“WE’RE like dogs. We like to mark our territory,” said Patrick as he weaved through the Belfast traffic. Patrick is one of the city’s famous Black Taxi Tour drivers. We were on a guided tour of The Falls and Shankill neighbourhoods of Belfast, areas that were deeply affected by violence during the darkest period in Northern Ireland’s modern history that the locals call The Troubles.
Patrick’s descriptions of Belfast emerged as a series of punchy, quotable quotes. “Belfast is a patchwork of neighbourhoods of both types,” he said. He was referring to the communally segregated neighbourhoods that began in Belfast the late 1960s when hostilities started between the Provisional Irish Republican Army (IRA) and various Ulster loyalist armed groups that supported the majoritarian Protestant community. Over time, segregation by class and religion became a feature of urban planning. Even in 2017, up to 90 per cent of social housing was segregated. The Northern Ireland Housing Executive launched a Shared Futures Housing Project to encourage desegregated neighbourhoods. Yet, travelling through Northern Ireland, I realised quickly that neighbourhoods, towns, and even villages had ossified communal loyalties.
Patrick was now running through the history of his city prior to The Troubles. “Belfast used to be mixed. Then the minority of each neighbourhood was burned out,” he said. We were now at the murals that depict Belfast’s violent history. These are public art but serve the bigger purpose of presenting the people’s version of a city’s history. A mixed-media mural on Bombay Street in Belfast depicts the 1969 Bombay Street Fire where Catholic homes were burned by loyalist paramilitaries.
Another mural memorialises Bobby Sands, the 27-year-old IRA man who was elected as a Member of Parliament in 1981 while still in prison and on hunger strike against the removal of Special Category Status for Northern Ireland prisoners incarcerated for their deeds during The Troubles. Less than a month after his election, Sands died, on Day 66 of his hunger strike. The murals freeze-frame community trauma or community glory and have become affirmations of identity politics on both sides of the divide.
At the Bombay Street mural and memorial where we had stopped for a few minutes, Patrick showed us a rubber bullet. He explained how it had been used by British forces for crowd control during The Troubles. As we made our way to the next murals, Patrick began a story about the time the IRA stole a horse. “Horse was a bit of a diva,” he said, “so they shot it.”
This story intrigued me enough that I later ran a quick search. Shergar was a beautiful thoroughbred that belonged to Aga Khan IV, and in 1981, after successful derby performances, the equine celebrity was retired to a stud farm in County Kildare. In 1983, a gang stole Shergar and demanded a ransom. Four days later, the gang broke off contact and was never heard of again. It was widely rumoured that the IRA was involved. The rumour got new wind in 1999 when an informant suggested that Shergar was taken by the IRA and shot dead after an injury. The IRA has never officially admitted any role in the incident.

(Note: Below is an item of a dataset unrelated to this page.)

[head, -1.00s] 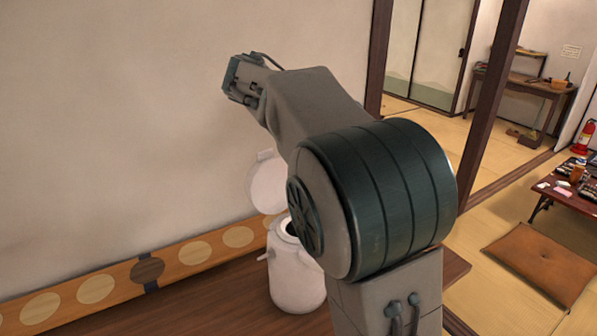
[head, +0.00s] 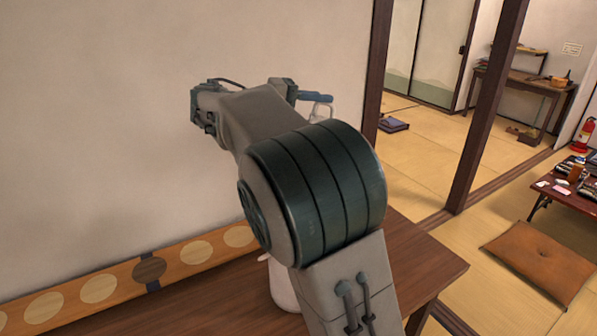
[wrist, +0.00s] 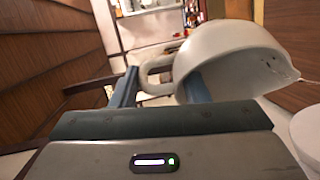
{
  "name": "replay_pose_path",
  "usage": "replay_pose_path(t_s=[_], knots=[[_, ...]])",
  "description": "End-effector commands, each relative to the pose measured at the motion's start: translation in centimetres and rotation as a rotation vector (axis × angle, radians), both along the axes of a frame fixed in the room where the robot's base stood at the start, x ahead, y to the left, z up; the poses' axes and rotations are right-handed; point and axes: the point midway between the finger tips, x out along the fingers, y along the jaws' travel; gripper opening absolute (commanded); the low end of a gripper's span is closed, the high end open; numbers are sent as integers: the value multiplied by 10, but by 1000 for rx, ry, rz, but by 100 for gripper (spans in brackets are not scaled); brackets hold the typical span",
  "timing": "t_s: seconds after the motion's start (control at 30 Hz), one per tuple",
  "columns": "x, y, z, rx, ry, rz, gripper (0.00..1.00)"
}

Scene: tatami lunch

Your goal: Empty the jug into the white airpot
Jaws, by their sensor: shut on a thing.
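In the wrist view my gripper (wrist: 162,84) is shut on the handle of a pale grey-white jug (wrist: 228,50). The jug is tipped well over, its open mouth towards the lower right. The white airpot (wrist: 309,132) shows only as a curved edge at the right, below the jug's lip; I cannot tell whether liquid is falling into it. In the head view my gripper (head: 312,97) is high beyond my arm, with a small pale part of the jug beside it. The airpot (head: 284,288) stands on the brown wooden surface, mostly hidden by my arm.
A wooden board with round discs (head: 100,289) runs along the wall at the left. The brown surface (head: 440,266) has clear room at the right. Beyond are tatami, a brown cushion (head: 540,259) and a low table (head: 548,196) with dishes.

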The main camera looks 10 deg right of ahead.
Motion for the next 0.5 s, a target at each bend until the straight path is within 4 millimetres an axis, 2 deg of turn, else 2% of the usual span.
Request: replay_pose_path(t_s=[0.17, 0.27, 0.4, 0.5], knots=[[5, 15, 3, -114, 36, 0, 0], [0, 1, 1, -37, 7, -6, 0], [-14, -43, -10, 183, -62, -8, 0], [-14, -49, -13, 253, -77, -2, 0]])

One of the final stops on the Black Taxi Tour is the peace line between The Falls and Shankill. Think of the peace line as a set of walls between Catholic-dominated and Protestant-dominated neighbourhoods. The walls sometimes have gates for passage that are closed at night and opened in the mornings. The walls started out as a type of urban defensive architecture that reified identity-based divisions into geographical divisions. The Belfast Interface Project identified 97 barriers in a report published in 2017. In 2019, the Northern Ireland Executive began a project to remove all barriers by 2023. The walls are filled with peace graffiti left by tourists. None of the pleas scribbled on the peace wall has softened the presence of the walls or obfuscated the reason why they exist. Their towering six-metre presence stands as a physical, immovable witness to the violence caused by immovable mindsets.
Vasundhara Sirnate is a journalist and political scientist. She is also the creator of the India Violence Archive, a citizen’s data initiative that records collective violence in India.